#### The task
Restate the full set of records exactly, without adding or dropping a word.

#### Given data
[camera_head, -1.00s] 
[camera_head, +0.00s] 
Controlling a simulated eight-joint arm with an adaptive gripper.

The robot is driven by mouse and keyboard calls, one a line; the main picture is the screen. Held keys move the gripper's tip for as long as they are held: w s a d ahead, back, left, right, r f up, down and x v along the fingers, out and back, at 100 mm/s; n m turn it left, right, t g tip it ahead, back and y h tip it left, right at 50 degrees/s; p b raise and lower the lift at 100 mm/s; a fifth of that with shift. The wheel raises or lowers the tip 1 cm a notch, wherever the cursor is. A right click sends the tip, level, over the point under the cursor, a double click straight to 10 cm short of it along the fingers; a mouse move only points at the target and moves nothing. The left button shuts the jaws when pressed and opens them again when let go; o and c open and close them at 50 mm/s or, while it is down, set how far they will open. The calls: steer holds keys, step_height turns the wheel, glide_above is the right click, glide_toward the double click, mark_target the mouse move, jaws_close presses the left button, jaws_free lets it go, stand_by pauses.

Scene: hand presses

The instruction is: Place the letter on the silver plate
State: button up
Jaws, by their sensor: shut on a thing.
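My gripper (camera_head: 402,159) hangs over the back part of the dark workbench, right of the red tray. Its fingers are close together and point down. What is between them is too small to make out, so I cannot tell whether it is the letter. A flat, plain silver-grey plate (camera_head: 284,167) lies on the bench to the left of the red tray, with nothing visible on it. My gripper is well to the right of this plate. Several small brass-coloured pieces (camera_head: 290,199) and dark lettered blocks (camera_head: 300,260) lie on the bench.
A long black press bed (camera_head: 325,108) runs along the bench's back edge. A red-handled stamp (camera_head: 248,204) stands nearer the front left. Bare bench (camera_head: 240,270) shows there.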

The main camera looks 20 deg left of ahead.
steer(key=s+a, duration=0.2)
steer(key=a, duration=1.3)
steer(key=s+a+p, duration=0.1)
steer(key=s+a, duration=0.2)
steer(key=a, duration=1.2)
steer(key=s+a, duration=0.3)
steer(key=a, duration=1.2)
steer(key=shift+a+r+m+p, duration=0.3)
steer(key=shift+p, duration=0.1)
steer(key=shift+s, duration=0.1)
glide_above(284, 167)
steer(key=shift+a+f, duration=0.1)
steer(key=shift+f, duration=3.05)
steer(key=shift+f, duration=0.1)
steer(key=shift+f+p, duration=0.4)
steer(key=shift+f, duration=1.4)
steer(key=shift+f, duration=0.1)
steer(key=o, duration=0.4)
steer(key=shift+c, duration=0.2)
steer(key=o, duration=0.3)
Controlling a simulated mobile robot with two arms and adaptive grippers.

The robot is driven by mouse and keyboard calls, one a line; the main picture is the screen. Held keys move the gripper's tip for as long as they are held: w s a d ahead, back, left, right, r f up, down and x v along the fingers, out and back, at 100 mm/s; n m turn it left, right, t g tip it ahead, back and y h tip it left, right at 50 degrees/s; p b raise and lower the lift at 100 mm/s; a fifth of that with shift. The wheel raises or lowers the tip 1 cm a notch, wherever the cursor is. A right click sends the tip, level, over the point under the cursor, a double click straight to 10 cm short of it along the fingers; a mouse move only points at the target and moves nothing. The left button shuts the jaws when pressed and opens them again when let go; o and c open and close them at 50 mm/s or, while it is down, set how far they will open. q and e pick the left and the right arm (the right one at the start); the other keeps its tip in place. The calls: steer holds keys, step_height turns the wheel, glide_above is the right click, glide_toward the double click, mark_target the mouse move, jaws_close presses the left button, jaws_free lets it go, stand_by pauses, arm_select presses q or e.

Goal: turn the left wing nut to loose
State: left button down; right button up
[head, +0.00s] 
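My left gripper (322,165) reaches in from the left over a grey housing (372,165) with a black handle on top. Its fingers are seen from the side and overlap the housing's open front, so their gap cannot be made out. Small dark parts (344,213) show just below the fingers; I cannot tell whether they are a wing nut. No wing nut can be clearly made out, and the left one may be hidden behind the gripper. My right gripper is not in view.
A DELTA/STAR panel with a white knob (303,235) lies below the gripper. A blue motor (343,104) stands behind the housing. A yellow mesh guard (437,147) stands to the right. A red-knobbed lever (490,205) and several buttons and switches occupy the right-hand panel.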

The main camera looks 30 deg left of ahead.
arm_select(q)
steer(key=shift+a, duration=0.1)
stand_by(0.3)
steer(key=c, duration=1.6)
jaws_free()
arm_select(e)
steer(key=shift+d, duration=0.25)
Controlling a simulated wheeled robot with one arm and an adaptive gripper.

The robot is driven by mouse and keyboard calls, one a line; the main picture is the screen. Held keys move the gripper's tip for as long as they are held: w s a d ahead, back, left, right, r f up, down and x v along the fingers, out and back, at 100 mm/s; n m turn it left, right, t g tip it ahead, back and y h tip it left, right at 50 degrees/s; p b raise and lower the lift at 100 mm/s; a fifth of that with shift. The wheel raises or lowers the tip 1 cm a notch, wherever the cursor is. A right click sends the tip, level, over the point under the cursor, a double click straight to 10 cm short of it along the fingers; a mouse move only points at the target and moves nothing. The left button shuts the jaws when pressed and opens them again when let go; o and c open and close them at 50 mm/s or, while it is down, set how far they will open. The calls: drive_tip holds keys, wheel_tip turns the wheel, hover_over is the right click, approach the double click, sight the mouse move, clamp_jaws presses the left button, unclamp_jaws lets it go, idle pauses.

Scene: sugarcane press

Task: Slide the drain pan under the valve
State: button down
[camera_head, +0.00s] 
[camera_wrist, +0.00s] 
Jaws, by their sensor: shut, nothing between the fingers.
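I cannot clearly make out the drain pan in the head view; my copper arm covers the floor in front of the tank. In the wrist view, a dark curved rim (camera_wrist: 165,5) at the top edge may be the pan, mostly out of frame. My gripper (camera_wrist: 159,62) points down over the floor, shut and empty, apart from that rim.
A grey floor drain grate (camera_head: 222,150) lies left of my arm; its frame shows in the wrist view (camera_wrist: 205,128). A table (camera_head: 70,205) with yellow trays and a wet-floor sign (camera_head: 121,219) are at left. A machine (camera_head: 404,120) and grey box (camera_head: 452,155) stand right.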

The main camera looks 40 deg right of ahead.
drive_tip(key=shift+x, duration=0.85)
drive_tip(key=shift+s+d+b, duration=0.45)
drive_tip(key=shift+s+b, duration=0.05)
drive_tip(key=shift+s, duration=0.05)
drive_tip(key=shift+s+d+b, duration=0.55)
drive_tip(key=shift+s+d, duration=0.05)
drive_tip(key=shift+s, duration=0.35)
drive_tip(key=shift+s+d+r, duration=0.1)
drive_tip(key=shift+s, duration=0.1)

#### Exercise response
[camera_head, -1.00s] 
[camera_head, +0.00s] 
Controlling a simulated eight-joint arm with an adaptive gripper.

The robot is driven by mouse and keyboard calls, one a line; the main picture is the screen. Held keys move the gripper's tip for as long as they are held: w s a d ahead, back, left, right, r f up, down and x v along the fingers, out and back, at 100 mm/s; n m turn it left, right, t g tip it ahead, back and y h tip it left, right at 50 degrees/s; p b raise and lower the lift at 100 mm/s; a fifth of that with shift. The wheel raises or lowers the tip 1 cm a notch, wherever the cursor is. A right click sends the tip, level, over the point under the cursor, a double click straight to 10 cm short of it along the fingers; a mouse move only points at the target and moves nothing. The left button shuts the jaws when pressed and opens them again when let go; o and c open and close them at 50 mm/s or, while it is down, set how far they will open. The calls: steer holds keys, step_height turns the wheel, glide_above is the right click, glide_toward the double click, mark_target the mouse move, jaws_close presses the left button, jaws_free lets it go, stand_by pauses.

Scene: hand presses

The instruction is: Place the letter on the silver plate
State: button up
Jaws, by their sensor: shut on a thing.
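My gripper (camera_head: 402,159) hangs over the back part of the dark workbench, right of the red tray. Its fingers are close together and point down. What is between them is too small to make out, so I cannot tell whether it is the letter. A flat, plain silver-grey plate (camera_head: 284,167) lies on the bench to the left of the red tray, with nothing visible on it. My gripper is well to the right of this plate. Several small brass-coloured pieces (camera_head: 290,199) and dark lettered blocks (camera_head: 300,260) lie on the bench.
A long black press bed (camera_head: 325,108) runs along the bench's back edge. A red-handled stamp (camera_head: 248,204) stands nearer the front left. Bare bench (camera_head: 240,270) shows there.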

The main camera looks 20 deg left of ahead.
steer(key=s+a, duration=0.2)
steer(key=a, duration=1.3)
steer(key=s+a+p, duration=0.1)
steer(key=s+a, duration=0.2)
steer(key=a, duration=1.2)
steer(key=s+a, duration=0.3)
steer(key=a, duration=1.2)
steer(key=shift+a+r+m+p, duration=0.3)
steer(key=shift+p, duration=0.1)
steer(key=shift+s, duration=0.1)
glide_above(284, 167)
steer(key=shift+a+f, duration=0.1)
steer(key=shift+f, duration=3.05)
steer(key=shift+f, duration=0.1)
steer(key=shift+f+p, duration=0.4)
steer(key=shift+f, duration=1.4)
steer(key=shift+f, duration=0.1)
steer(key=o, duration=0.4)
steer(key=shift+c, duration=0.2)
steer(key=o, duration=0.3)
Controlling a simulated mobile robot with two arms and adaptive grippers.

The robot is driven by mouse and keyboard calls, one a line; the main picture is the screen. Held keys move the gripper's tip for as long as they are held: w s a d ahead, back, left, right, r f up, down and x v along the fingers, out and back, at 100 mm/s; n m turn it left, right, t g tip it ahead, back and y h tip it left, right at 50 degrees/s; p b raise and lower the lift at 100 mm/s; a fifth of that with shift. The wheel raises or lowers the tip 1 cm a notch, wherever the cursor is. A right click sends the tip, level, over the point under the cursor, a double click straight to 10 cm short of it along the fingers; a mouse move only points at the target and moves nothing. The left button shuts the jaws when pressed and opens them again when let go; o and c open and close them at 50 mm/s or, while it is down, set how far they will open. q and e pick the left and the right arm (the right one at the start); the other keeps its tip in place. The calls: steer holds keys, step_height turns the wheel, glide_above is the right click, glide_toward the double click, mark_target the mouse move, jaws_close presses the left button, jaws_free lets it go, stand_by pauses, arm_select presses q or e.

Goal: turn the left wing nut to loose
State: left button down; right button up
[head, +0.00s] 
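My left gripper (322,165) reaches in from the left over a grey housing (372,165) with a black handle on top. Its fingers are seen from the side and overlap the housing's open front, so their gap cannot be made out. Small dark parts (344,213) show just below the fingers; I cannot tell whether they are a wing nut. No wing nut can be clearly made out, and the left one may be hidden behind the gripper. My right gripper is not in view.
A DELTA/STAR panel with a white knob (303,235) lies below the gripper. A blue motor (343,104) stands behind the housing. A yellow mesh guard (437,147) stands to the right. A red-knobbed lever (490,205) and several buttons and switches occupy the right-hand panel.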

The main camera looks 30 deg left of ahead.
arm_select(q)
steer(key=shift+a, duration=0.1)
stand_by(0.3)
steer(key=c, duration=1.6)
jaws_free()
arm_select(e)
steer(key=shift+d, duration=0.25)
Controlling a simulated wheeled robot with one arm and an adaptive gripper.

The robot is driven by mouse and keyboard calls, one a line; the main picture is the screen. Held keys move the gripper's tip for as long as they are held: w s a d ahead, back, left, right, r f up, down and x v along the fingers, out and back, at 100 mm/s; n m turn it left, right, t g tip it ahead, back and y h tip it left, right at 50 degrees/s; p b raise and lower the lift at 100 mm/s; a fifth of that with shift. The wheel raises or lowers the tip 1 cm a notch, wherever the cursor is. A right click sends the tip, level, over the point under the cursor, a double click straight to 10 cm short of it along the fingers; a mouse move only points at the target and moves nothing. The left button shuts the jaws when pressed and opens them again when let go; o and c open and close them at 50 mm/s or, while it is down, set how far they will open. The calls: drive_tip holds keys, wheel_tip turns the wheel, hover_over is the right click, approach the double click, sight the mouse move, clamp_jaws presses the left button, unclamp_jaws lets it go, idle pauses.

Scene: sugarcane press

Task: Slide the drain pan under the valve
State: button down
[camera_head, +0.00s] 
[camera_wrist, +0.00s] 
Jaws, by their sensor: shut, nothing between the fingers.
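I cannot clearly make out the drain pan in the head view; my copper arm covers the floor in front of the tank. In the wrist view, a dark curved rim (camera_wrist: 165,5) at the top edge may be the pan, mostly out of frame. My gripper (camera_wrist: 159,62) points down over the floor, shut and empty, apart from that rim.
A grey floor drain grate (camera_head: 222,150) lies left of my arm; its frame shows in the wrist view (camera_wrist: 205,128). A table (camera_head: 70,205) with yellow trays and a wet-floor sign (camera_head: 121,219) are at left. A machine (camera_head: 404,120) and grey box (camera_head: 452,155) stand right.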

The main camera looks 40 deg right of ahead.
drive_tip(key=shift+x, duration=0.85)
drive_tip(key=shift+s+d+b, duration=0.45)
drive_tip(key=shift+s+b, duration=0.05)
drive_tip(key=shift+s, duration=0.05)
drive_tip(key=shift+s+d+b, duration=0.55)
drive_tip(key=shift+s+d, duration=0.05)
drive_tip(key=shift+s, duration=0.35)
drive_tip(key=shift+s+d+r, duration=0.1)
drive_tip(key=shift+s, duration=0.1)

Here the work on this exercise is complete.